Supplied entries:

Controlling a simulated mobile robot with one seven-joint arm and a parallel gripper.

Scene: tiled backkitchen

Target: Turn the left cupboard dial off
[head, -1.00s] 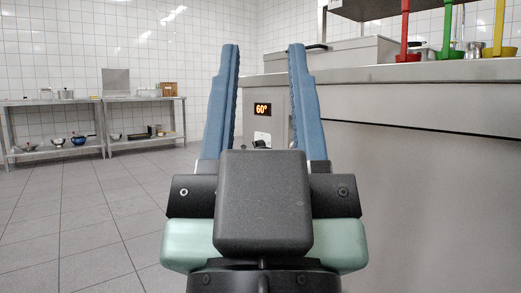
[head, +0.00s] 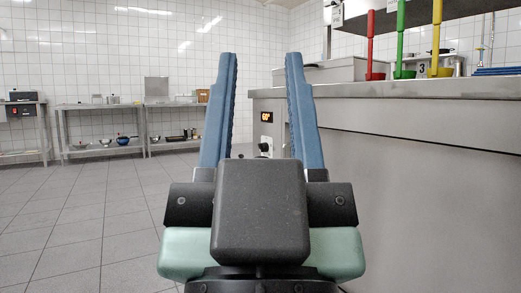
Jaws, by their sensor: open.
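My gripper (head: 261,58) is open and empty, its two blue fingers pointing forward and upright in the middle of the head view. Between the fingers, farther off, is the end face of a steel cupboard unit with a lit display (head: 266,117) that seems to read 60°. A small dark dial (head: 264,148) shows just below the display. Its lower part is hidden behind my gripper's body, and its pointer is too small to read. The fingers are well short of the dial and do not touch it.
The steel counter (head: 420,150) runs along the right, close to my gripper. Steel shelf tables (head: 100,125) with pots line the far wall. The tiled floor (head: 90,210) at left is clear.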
---
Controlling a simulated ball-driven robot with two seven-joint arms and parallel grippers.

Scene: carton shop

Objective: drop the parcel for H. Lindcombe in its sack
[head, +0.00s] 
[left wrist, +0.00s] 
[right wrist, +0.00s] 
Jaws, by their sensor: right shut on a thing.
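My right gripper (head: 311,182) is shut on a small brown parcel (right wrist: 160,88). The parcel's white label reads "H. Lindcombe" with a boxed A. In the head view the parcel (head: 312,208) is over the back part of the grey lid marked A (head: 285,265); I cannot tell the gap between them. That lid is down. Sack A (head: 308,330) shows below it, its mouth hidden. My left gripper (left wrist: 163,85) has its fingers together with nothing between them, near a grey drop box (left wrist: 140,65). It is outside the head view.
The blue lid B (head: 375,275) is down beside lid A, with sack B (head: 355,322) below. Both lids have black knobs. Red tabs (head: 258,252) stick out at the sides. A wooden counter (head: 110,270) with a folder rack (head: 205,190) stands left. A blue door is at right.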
...
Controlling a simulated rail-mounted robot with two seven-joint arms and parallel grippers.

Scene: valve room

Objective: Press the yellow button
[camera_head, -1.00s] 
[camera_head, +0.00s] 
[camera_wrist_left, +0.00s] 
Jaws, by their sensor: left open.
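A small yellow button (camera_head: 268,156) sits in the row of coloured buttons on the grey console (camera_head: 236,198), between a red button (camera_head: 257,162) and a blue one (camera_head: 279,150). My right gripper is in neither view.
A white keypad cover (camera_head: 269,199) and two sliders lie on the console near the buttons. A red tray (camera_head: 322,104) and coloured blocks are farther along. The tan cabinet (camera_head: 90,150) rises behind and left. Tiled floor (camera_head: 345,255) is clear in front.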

Work to do: Starting with the line with "Objective: drop the" and ending with the line with "[right wrist, +0.00s]", extract every line exactly and nothing outside that span.

Solved problem:
Objective: drop the parcel for H. Lindcombe in its sack
[head, +0.00s] 
[left wrist, +0.00s] 
[right wrist, +0.00s] 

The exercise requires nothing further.